Civilian deaths "should be seen as war crime"

By Leonard Doyle

Israel's defence forces were yesterday condemned for systematically and deliberately targeting civilians in Lebanon, acts which the respected New York organisation Human Rights Watch described as "serious violations of international law" or war crimes.

The number of Lebanese killed in the 23-day conflict is now close to 900, the vast majority of them civilians, and a quarter of Lebanon's population is in flight.

Although the Israeli government claims it is taking all possible measures to minimise civilian harm, Human Rights Watch said their detailed investigations revealed "a systematic failure by the Israeli Defence Forces to distinguish between combatants and civilians". The 50-page report flatly accuses Israeli forces of launching artillery and air attacks "with limited or dubious military gain but excessive civilian cost".

"In dozens of attacks, Israeli forces struck an area with no apparently military target," the report states.

In a particularly damning section it concludes that "in some cases, the timing and intensity of the attack, the absence of a military target, as well as return strikes against rescuers, suggest that Israeli forces deliberately targeted civilians".

Israel's defence is that it targets Hizbollah and that the militia uses civilians as human shields, thereby putting them at risk.

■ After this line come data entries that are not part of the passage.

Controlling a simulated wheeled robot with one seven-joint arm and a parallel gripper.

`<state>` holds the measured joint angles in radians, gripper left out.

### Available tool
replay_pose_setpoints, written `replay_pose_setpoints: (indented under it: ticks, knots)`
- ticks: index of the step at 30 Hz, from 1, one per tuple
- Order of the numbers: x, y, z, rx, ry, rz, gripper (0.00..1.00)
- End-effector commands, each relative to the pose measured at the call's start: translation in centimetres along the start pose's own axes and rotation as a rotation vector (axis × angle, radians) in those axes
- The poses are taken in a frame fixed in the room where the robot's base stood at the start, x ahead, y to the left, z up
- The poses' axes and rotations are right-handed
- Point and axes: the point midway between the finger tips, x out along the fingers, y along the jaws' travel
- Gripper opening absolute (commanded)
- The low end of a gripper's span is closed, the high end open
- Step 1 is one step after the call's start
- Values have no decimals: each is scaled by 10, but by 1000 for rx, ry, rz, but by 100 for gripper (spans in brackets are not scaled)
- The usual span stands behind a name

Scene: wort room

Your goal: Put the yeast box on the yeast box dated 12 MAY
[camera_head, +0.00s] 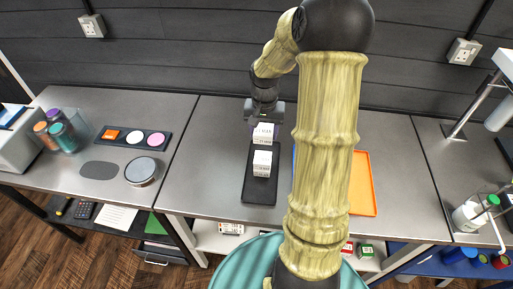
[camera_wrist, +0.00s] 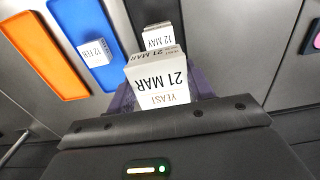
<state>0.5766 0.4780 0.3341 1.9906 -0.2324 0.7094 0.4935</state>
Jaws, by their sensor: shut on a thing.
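My gripper (camera_head: 264,121) is shut on a white yeast box (camera_head: 263,134) marked 21 MAR. In the wrist view this held box (camera_wrist: 158,80) fills the middle, between the dark purple fingers. The white yeast box dated 12 MAY (camera_wrist: 158,38) stands just beyond it in the wrist view. In the head view the 12 MAY box (camera_head: 262,164) is on the black tray (camera_head: 259,194), nearer my body than the held box.
A blue tray (camera_wrist: 84,20) bears a white box dated 12 FEB (camera_wrist: 95,52). An orange tray (camera_head: 362,185) lies to its right in the head view, where my arm hides most of the blue tray. The black tray's near end is bare.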

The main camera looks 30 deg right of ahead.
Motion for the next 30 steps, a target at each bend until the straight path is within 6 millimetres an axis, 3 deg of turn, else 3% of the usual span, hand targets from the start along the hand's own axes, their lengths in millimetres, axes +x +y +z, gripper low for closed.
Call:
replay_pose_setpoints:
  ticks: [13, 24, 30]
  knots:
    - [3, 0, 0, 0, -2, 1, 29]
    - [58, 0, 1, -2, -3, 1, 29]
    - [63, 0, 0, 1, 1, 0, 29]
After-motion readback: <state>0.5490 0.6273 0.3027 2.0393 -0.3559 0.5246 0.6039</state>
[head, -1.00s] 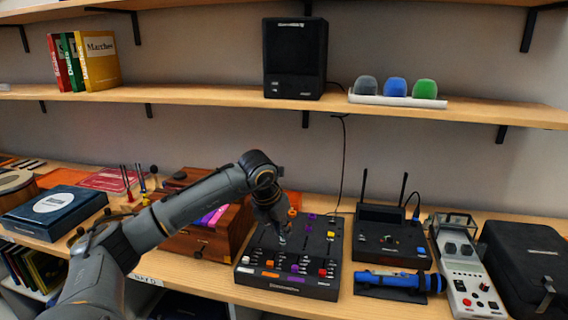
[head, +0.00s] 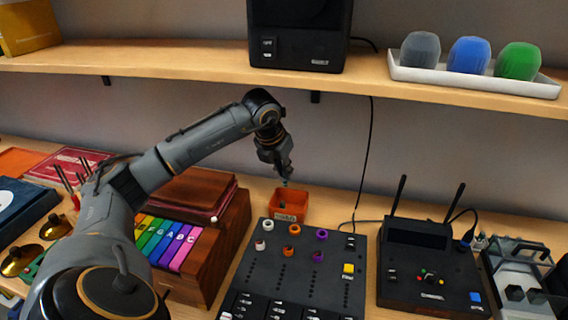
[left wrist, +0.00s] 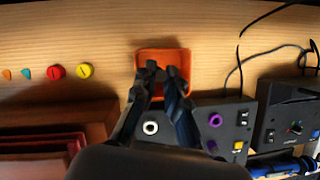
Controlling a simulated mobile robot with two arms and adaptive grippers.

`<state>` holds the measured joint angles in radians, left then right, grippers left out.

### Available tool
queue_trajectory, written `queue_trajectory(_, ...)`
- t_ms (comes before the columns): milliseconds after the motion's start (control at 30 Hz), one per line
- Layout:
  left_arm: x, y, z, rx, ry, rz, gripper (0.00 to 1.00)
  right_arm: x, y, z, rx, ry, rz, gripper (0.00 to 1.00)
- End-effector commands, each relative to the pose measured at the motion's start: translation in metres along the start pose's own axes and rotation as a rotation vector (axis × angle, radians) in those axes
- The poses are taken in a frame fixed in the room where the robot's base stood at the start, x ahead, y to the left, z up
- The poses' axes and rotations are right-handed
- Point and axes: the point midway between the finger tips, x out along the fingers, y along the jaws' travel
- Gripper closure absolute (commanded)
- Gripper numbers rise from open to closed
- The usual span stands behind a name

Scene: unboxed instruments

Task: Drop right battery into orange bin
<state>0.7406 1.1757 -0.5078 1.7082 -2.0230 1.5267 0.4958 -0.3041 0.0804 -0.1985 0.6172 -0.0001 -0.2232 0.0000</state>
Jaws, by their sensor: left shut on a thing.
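The orange bin (head: 301,198) is a small open box on the shelf, behind the black mixer panel. It also shows in the left wrist view (left wrist: 184,57). My left gripper (head: 286,176) points down just above the bin. In the left wrist view its fingers (left wrist: 160,72) overlap the bin's opening. It is shut on a small thing that I take to be the battery; the fingers mostly hide it and its details are too small to tell. A small dark spot shows inside the bin, too unclear to name. My right gripper is not in view.
The black mixer panel (head: 295,270) with coloured knobs stands in front of the bin. A wooden box (head: 222,240) with coloured keys is to its left. A black device with antennas (head: 430,265) stands at right. A cable (head: 369,150) hangs behind. An upper shelf (head: 200,62) runs overhead.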

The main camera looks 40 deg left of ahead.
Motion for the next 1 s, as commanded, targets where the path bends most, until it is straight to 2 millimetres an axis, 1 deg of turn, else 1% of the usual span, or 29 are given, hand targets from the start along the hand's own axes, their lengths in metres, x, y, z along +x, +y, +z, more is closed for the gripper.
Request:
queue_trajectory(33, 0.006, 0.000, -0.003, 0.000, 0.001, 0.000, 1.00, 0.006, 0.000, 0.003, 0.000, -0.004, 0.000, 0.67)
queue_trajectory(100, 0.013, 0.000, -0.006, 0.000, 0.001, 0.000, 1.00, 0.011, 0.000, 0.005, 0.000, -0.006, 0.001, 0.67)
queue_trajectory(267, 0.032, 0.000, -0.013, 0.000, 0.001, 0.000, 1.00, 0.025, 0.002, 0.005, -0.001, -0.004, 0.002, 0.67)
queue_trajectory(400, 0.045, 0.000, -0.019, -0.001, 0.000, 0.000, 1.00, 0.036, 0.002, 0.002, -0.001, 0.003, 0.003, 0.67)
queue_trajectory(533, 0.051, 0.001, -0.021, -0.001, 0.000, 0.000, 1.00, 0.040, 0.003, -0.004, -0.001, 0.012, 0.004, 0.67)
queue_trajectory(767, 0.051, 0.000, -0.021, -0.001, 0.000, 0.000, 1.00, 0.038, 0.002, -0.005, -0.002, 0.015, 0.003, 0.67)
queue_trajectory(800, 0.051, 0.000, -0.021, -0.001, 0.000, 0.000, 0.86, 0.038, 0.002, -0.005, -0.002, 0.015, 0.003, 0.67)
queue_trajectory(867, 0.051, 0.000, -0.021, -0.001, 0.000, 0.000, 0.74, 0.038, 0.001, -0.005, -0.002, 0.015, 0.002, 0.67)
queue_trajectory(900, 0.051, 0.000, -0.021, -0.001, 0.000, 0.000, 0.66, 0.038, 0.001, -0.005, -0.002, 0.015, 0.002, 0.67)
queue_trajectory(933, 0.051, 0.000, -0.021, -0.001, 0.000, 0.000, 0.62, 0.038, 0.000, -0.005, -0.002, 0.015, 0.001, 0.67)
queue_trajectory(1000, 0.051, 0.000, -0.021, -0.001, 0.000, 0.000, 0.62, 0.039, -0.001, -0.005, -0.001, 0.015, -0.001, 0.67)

The report could find no evidence to back this up. When investigators went to Qana, Srifa and Tyre, where numerous civilians had been killed, they could see "no evidence" of Hizbollah military activity in the area, no spent ammunition, abandoned weapons or military equipment or dead or wounded fighters.

In its central allegation, Human Rights Watch accuses Israel of violating one of the most fundamental tenets of the laws of war: the duty to carry out attacks only on military targets.

Human Rights Watch also accuses Hizbollah of war crimes in firing rockets packed with ball bearings and without guidance systems towards civilian areas. But the focus of the report is on Israel. Over 50 pages and with forensic detail, it lists attack after attack on civilian homes, often by rockets fired from Apache helicopters. In addition to strikes from aeroplanes, helicopters and traditional artillery, it reveals that Israel has fired cluster munitions against populated areas. On 19 July, for example, survivors of an attack described hundreds of cluster shells dropping on a village.

There is no specific international ban on cluster bombs, but their use in or near civilians is considered an indiscriminate attack, and therefore a war crime, because they cannot be directed in a way that distinguishes between military and civilian targets.

The report examines the air strike on Qana last Saturday, which sparked international outrage and intensified calls for a ceasefire. Human Rights Watch reveals that 28 people died in the attack rather than the 54 originally reported by Lebanese rescue workers. The report details how Israeli warplanes attacked a three-storey building in which 63 members of two extended families were sheltering. At least 22 people are now known to have escaped and 13 remain unaccounted for, presumably buried under the rubble.

Yesterday Israel's own inquiry into the bombing of Qana exonerated the army and found that it would not have bombed a building if it had known civilians were inside. Instead it accused Hizbollah of using human shields.